This is what I think: When OOM kills an app on a phone with 1GB RAM (when no such things would happen years ago on a phone with 256 RAM), then it is a big problem. I would rather have this problem solved with optimization, than hiding the problem by keeping its cover.

So yes, I would like to see this functionality reverted before final Sailfish UI 2.0 comes out - if an app crashes, then I want to see it and deal with the problem, not have it hidden like on Android and other non-multitasking operating systems.

EDIT: I understand that keeping its cover helps keeping other covers in their positions, but I think that this functionality can be easily misused as a mean to have Android-like "single-tasking".
While great, this doesn't take into consideration code bloat. From my understanding, Jolla/Sailfish is highly optimized, but people just rarely code tightly now.

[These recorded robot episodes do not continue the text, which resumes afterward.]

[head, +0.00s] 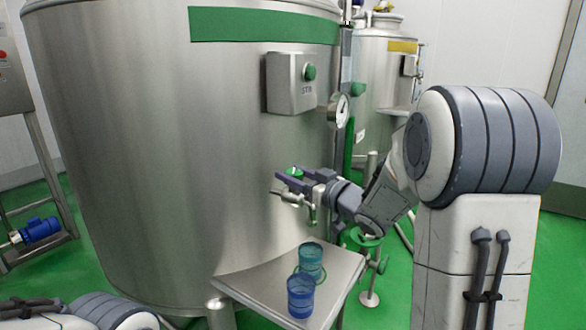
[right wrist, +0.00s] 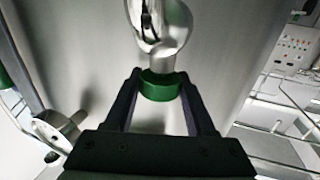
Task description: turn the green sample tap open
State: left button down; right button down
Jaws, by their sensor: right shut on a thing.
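The green sample tap (head: 295,171) sits on a metal fitting low on the right side of the large steel tank. My right gripper (head: 283,183) is at the tap, coming in from the right. In the right wrist view, the green tap knob (right wrist: 160,86) lies between the two dark fingers of my right gripper (right wrist: 160,80), which is shut on it. A metal pipe body (right wrist: 160,40) shows just beyond the knob. My left arm shows only in part at the bottom left of the head view, and its gripper is out of view.
Two blue cups (head: 300,296) (head: 310,262) stand on a steel shelf (head: 335,275) below the tap. A grey box with a green button (head: 309,72) and a round gauge (head: 342,110) are above on the tank (head: 160,150). A green hand wheel (head: 362,238) is beside the shelf.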

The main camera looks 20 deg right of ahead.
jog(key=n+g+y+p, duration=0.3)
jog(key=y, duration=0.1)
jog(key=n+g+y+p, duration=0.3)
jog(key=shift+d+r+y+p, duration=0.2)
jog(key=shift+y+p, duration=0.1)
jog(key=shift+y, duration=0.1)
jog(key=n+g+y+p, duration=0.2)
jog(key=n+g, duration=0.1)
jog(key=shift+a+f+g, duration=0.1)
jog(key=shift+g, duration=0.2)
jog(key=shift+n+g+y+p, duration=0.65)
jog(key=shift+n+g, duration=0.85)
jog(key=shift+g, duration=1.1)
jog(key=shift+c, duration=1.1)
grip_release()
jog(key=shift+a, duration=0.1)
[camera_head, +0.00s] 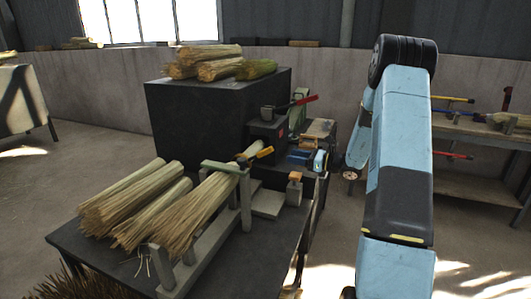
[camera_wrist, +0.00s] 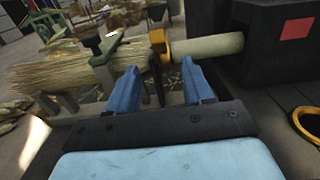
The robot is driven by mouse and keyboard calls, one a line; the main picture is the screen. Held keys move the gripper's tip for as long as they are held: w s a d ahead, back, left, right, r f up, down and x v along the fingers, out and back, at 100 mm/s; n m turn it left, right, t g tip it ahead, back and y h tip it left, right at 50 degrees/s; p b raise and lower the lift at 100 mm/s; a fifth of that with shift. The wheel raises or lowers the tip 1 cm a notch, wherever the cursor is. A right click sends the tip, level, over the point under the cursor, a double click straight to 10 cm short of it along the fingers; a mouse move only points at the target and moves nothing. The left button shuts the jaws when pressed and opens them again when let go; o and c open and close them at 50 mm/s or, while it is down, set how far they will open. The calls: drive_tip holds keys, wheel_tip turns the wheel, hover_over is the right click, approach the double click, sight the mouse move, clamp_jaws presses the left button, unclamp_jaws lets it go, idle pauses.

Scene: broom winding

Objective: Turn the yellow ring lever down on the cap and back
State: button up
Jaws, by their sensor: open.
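The yellow ring lever (camera_wrist: 158,38) sits around the pale broom handle (camera_wrist: 208,46), between the straw bundle (camera_wrist: 50,68) and a dark machine housing. Its short arm points toward my gripper in the wrist view. In the head view the lever (camera_head: 264,152) shows at the upper end of the straw bundle (camera_head: 196,215). My gripper (camera_wrist: 159,68) is open and empty, with its two blue fingers apart. The lever lies beyond the fingertips, in line with the gap, and seems not to touch them. I cannot clearly make out the cap.
The dark housing (camera_wrist: 280,65) with a red patch stands right of the fingers. A second yellow ring (camera_wrist: 306,126) lies at the right edge. A dark green clamp (camera_wrist: 103,62) holds the straw at left. More straw bundles (camera_head: 125,195) lie on the dark table (camera_head: 262,262).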

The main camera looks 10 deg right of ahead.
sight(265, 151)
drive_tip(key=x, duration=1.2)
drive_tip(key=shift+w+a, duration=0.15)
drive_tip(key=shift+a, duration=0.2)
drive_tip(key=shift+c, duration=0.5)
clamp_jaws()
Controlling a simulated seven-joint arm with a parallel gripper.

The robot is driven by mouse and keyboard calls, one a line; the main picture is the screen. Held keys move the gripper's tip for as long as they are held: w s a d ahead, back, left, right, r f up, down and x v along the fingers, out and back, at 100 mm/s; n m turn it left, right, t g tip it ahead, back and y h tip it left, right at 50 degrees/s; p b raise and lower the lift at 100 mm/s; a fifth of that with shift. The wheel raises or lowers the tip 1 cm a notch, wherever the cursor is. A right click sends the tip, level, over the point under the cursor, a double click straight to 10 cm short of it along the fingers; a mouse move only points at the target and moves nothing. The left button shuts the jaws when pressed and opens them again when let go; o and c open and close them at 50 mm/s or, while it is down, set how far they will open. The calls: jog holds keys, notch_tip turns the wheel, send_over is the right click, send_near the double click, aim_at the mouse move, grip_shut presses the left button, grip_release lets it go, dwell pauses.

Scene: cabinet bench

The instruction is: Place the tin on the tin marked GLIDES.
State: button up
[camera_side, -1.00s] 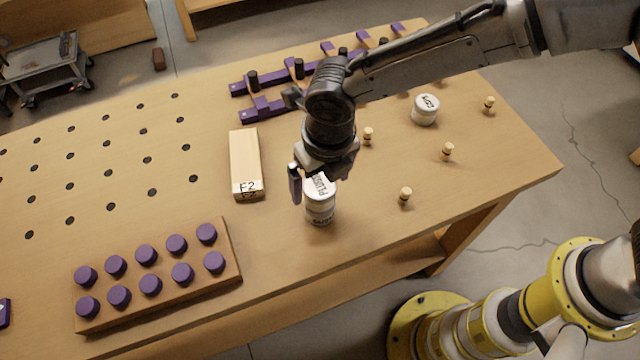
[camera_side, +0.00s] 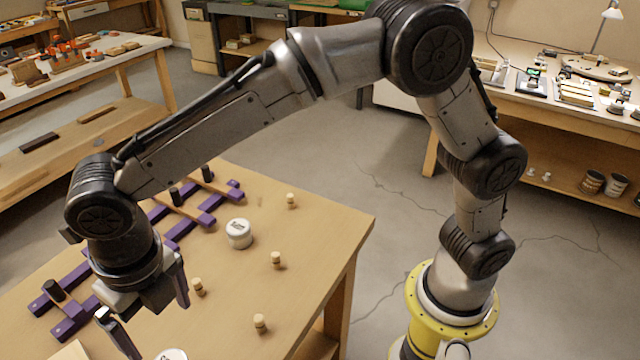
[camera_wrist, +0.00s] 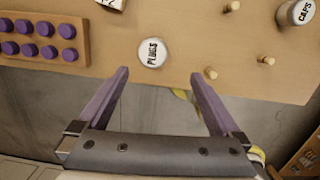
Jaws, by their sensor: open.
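A white tin marked PLUGS (camera_wrist: 152,52) shows its lid in the wrist view, beyond the fingertips and apart from them. Its lid edge also shows at the bottom of the side view (camera_side: 172,355), mostly cut off by the frame. What is under it is hidden now; the earlier side view shows a tall white stack there, with partly readable lettering on its side. No GLIDES label is readable now. A white tin marked CAPS (camera_wrist: 301,12) stands apart at the right; it also shows in the side view (camera_side: 239,234). My gripper (camera_wrist: 158,74) is open and empty; it also shows in the side view (camera_side: 157,325).
Wooden pegs (camera_side: 276,260) stand around the CAPS tin. Purple clamp-like bars (camera_side: 190,217) lie behind my gripper. A block with purple knobs (camera_wrist: 45,45) is at the wrist view's left. The table's front edge runs below the PLUGS tin.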

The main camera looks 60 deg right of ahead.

So from my understanding, this is a dislike on how multi-tasking apps act once either: RAM runs out or upon error, how that app is handled by the OS. The way Android does it, isn't liked, I get that. Until we get to see how Sailfish handles two apps on the screen at once, I'd say that you're still stuck with serial tasking in most apps that are sent to the background anyway since you're not truly interfacing them at the same time.

That's my take, probably inaccurate but as far as it stands, this is not really a big issue unless this affects native audio & video apps that are in the background.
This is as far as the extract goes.